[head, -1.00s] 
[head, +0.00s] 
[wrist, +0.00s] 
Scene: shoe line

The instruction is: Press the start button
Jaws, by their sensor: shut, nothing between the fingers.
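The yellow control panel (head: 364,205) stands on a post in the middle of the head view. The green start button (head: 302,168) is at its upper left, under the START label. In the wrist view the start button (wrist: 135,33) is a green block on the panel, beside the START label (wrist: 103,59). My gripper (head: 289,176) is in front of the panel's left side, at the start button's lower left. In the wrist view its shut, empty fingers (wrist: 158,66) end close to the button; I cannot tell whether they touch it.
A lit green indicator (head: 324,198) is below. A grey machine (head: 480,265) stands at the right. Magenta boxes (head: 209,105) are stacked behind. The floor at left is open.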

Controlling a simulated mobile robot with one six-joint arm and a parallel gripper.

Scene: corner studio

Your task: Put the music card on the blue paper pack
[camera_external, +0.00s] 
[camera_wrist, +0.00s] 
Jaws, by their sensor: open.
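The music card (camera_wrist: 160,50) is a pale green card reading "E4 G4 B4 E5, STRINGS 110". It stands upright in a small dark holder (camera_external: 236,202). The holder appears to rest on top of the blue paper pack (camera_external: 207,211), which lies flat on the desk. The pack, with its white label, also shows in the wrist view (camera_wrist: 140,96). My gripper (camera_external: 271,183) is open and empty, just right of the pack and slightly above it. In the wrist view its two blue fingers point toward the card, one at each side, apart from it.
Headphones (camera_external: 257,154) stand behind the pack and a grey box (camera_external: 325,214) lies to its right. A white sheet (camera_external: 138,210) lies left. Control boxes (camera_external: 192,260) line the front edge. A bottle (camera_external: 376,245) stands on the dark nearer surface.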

*Problem requirements:*
Copy every line that includes the string "Scene" from the material above.

*Result of this task:*
Scene: shoe line
Scene: corner studio

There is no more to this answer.